## TASK OBJECTIVE
Every line from the line containing "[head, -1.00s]" through the final line below is to be repeated exactly; no other line is.

## Start RECORDED INFORMATION

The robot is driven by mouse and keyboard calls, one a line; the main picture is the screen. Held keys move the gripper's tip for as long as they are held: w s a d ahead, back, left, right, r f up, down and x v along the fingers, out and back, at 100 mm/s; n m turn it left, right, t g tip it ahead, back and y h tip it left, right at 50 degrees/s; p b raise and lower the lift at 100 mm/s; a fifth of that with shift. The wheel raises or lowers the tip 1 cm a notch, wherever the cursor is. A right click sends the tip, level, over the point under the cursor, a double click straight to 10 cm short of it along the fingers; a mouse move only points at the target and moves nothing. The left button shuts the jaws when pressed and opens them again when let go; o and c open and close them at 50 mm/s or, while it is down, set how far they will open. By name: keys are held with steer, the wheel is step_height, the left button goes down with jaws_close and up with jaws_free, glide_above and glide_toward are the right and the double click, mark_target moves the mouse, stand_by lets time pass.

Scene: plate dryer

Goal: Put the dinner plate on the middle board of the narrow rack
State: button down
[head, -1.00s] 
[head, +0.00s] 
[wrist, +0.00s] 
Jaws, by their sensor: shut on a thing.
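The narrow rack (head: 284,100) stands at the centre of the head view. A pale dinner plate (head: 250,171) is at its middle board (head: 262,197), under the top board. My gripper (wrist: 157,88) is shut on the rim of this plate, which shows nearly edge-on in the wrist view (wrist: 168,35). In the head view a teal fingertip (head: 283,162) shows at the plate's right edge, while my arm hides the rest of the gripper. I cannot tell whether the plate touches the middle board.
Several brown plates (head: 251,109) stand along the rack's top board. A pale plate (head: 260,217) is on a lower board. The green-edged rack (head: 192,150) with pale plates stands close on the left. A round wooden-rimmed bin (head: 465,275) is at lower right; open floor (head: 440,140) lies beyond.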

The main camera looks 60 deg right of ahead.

## End RECORDED INFORMATION

## RIGHT ANSWER
[head, -1.00s] 
[head, +0.00s] 
[wrist, +0.00s] 
Jaws, by their sensor: shut on a thing.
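The narrow rack (head: 284,100) stands at the centre of the head view. A pale dinner plate (head: 250,171) is at its middle board (head: 262,197), under the top board. My gripper (wrist: 157,88) is shut on the rim of this plate, which shows nearly edge-on in the wrist view (wrist: 168,35). In the head view a teal fingertip (head: 283,162) shows at the plate's right edge, while my arm hides the rest of the gripper. I cannot tell whether the plate touches the middle board.
Several brown plates (head: 251,109) stand along the rack's top board. A pale plate (head: 260,217) is on a lower board. The green-edged rack (head: 192,150) with pale plates stands close on the left. A round wooden-rimmed bin (head: 465,275) is at lower right; open floor (head: 440,140) lies beyond.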

The main camera looks 60 deg right of ahead.

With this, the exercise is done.